Recording the Atrocities Catholic missionaries and some Belgian observers recorded information regarding the atrocities King Leopold II and his regime committed against the Congolese children. The sources are significantly skewed and present the king’s, the Belgian Catholic missionaries’, and other white officials’ point of view with very little information from the Congolese people because “there was no written language in the Congo when Europeans first arrived.” Their history is silenced because of the lack of oral histories or documentation of the atrocities from the perspective of the Congolese; however, “the men who seized the Congo often trumpeted their killings, bragging about them in books and newspaper articles…some [even] kept surprisingly frank diaries.” These accounts do not represent the Congolese perspective, but they depict the human rights violations that occurred.
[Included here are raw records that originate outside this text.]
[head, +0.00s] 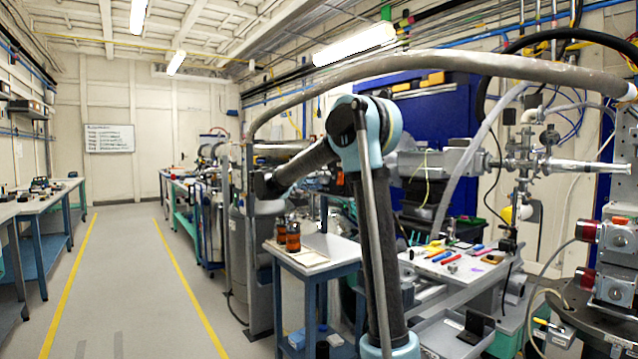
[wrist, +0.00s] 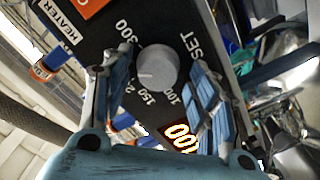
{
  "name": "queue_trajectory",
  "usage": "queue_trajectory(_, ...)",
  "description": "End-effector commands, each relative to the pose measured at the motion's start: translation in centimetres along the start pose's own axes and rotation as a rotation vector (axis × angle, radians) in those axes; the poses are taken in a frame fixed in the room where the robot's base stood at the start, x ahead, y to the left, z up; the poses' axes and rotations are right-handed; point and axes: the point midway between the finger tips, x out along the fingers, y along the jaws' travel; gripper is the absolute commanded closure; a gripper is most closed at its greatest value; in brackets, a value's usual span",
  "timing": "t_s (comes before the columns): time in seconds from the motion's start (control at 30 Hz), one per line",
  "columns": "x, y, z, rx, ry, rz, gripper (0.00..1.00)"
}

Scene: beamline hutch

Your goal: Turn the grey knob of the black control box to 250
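The black control box (wrist: 88,38) fills the middle of the wrist view, with a white HEATER label (wrist: 59,18) and dial numbers including 100, 150 and 300. The round grey knob (wrist: 157,67) sits on its face. A small lit display (wrist: 180,137) near it reads 100. My gripper (wrist: 150,74) is open, with one blue-grey finger on each side of the knob. A gap shows between the knob and each finger. The knob's pointer mark is too small to read. In the head view I cannot make out the control box.
In the head view, a small bench (head: 317,268) with brown bottles (head: 293,236) stands beside my arm. A larger bench (head: 440,268) with coloured tools lies to the right. The marked floor aisle (head: 135,290) on the left is clear.

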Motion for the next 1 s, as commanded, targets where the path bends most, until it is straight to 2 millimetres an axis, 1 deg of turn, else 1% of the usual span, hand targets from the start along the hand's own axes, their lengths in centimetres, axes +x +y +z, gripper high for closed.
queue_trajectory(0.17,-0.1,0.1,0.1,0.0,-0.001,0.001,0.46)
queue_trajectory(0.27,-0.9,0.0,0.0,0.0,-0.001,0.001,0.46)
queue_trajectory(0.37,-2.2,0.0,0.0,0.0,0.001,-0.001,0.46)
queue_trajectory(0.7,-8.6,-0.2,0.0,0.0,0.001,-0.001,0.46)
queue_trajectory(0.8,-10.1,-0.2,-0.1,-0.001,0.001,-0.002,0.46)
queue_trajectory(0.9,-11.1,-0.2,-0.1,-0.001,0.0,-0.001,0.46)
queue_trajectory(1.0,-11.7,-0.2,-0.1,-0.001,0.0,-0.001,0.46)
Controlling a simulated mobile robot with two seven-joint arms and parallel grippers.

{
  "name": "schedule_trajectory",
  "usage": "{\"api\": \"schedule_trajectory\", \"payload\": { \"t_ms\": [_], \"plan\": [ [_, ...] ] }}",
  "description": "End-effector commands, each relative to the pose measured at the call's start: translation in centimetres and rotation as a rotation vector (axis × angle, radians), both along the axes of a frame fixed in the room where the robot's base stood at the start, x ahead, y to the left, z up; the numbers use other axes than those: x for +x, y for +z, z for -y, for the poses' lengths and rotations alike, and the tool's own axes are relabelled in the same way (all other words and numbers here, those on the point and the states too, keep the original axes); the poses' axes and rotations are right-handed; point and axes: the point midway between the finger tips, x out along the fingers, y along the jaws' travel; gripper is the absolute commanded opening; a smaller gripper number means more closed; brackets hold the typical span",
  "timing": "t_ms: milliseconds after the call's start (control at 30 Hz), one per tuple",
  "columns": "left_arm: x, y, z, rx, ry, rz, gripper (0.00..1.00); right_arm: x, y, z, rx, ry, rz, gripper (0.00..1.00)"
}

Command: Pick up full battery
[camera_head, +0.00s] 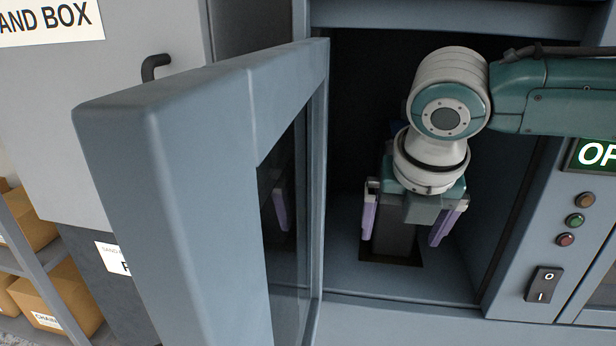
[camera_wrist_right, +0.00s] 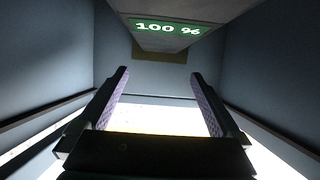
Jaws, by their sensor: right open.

International Awareness and Response The discovery of the human rights abuses drew international attention. The journalist George Washington Williams found out about the exploitation and suffering of the Congolese people in 1890 along with British novelist, Joseph Conrad, who personally witnessed the atrocities committed. These discoveries sparked an international response where England’s Edmund Morel campaigned against King Leopold II and the violence he exerted against the native people. He used pamphlets, newspaper accounts, books, testimony, and pictures from the Catholic missionaries to demonstrate the horrific crimes committed against the men, women, and especially children of the Congo Free State. This campaign helped establish the Congo Reform Association (CRA), and in 1908, pressure from the CRA forced the Belgian government to take responsibility of governing the Congo away from King Leopold II.

References[edit]

Bibliography [1]

  1. ^ Cookey, S.J.S. Britain and the Congo Question: 1185-1913. New York: Humanities Press, 1968. “Genocide.” United Nations: Office on Genocide Prevention and The Responsibility to Protect. Accessed December 7, 2023. https://www.un.org/en/genocideprevention/genocide.shtml. Hochschild, Adam. King Leopold’s Ghost: A Story of Greed, Terrorism, and Heroism in Colonial Africa. Boston: Houghton Mifflin Company, 1998. Momodu, Samuel. “The Congo Free State (1885-1908).” Blackpast. January 20, 2023. https://www.blackpast.org/global-african-history/congo-free-state-1885-1908/ Stapleton, Timothy. A History of Genocide in Africa. California: Praeger, 2017.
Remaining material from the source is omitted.